The mission of the Cleveland Museum of Art sounds simple: "to fulfill its dual roles as one of the world's most distinguished comprehensive art museums and one of northeastern Ohio's principal civic and cultural institutions." Accomplish the first and the second part should follow, right?
But like the massive Chuck Close portrait that greets you at the entry to the museum's Gallery One, what you see from a distance is not always what's evident with a closer examination. Approach Close's painting and the nose, eyes, cheeks and lips of its subject, artist Paul Cadmus, disappear. What you see instead is a grid of colorful, Kandinsky-like circles and swirls that are each abstract paintings of their own.
That is the tension the Cleveland Museum of Art faces right now.
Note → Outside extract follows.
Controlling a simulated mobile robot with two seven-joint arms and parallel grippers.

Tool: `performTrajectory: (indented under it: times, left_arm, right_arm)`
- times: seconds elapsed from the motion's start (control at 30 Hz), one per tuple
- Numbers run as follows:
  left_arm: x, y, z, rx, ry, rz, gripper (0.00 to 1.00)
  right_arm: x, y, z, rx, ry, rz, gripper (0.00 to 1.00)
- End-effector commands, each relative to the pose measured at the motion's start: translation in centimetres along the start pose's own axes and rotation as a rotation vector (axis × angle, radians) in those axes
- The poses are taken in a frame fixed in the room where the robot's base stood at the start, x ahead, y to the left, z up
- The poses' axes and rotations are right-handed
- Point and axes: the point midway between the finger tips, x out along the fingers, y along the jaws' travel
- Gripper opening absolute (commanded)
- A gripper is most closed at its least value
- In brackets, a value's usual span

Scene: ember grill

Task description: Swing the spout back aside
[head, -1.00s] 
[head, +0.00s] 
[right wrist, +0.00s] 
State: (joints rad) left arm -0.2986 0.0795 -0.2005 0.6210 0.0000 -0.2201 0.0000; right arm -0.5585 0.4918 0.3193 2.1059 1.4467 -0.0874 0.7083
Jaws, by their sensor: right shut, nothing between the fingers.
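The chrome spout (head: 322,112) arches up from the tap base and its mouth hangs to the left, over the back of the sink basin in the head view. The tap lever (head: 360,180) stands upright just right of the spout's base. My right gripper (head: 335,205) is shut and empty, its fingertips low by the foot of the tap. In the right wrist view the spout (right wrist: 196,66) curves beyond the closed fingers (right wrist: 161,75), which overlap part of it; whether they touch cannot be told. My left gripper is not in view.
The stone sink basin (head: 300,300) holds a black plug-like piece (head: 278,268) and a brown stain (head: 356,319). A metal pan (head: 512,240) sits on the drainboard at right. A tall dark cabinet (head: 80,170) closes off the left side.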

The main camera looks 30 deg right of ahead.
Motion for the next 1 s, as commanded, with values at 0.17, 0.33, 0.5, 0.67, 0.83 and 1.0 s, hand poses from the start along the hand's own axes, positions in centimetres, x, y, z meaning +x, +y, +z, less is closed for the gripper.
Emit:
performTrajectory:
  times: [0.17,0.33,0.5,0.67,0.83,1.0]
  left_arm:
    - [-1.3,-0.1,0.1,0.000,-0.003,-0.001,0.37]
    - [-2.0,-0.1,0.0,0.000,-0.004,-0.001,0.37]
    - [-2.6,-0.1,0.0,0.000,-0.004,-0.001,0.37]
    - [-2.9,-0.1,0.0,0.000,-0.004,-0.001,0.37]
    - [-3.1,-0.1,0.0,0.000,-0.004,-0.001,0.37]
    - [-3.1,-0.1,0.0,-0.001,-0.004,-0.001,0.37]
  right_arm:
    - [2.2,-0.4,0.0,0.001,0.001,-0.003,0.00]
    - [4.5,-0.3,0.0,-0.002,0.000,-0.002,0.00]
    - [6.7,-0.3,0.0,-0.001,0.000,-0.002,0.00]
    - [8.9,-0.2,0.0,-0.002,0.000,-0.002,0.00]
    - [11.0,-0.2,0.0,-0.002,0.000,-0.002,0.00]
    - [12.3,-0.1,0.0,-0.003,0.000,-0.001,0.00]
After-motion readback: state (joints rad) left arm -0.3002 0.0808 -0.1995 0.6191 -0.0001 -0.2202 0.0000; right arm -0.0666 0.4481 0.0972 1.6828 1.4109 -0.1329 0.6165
This month, the museum celebrates the completion of its eight-year-plus, $350 million expansion by renowned international architect Rafael Vinoly. By Vinoly's own account, the CMA collection is masterful. And a visit to the 1916 Building, Gallery One or new glass atrium will likely produce the same assessment of the reimagined space.
Yet all that was trumped in late October, when museum director David Franklin resigned after lying to the board about an affair with a former employee who committed suicide in April. The original announcement said Franklin was leaving for personal reasons, which only served to make the personal tragedy grimmer in its telling.
The board had multiple opportunities to do the right thing. Tipped off twice to the affair, it was unable to uncover the truth by asking Franklin or through an independent investigation. Only when the affair became evident in the fall did the board acknowledge it — and even then, not fully. That's a far cry from the organization's quest to act in "accordance with the highest aesthetic, intellectual, and professional standards."
Those competing views of the museum play out in our pages as well, with our preview of the glorious new CMA and in
Michael D. Roberts' critique of the deceit and mishandling of the David Franklin affair.
Like Close's work, you can choose to look at the museum as complete and inspiring or deeply flawed and challenged. Or you can wrestle with the picture in all of its complexity and do your best to make sense of a place that should be celebrated for its place in the art world, but failed in its duty as a civic leader.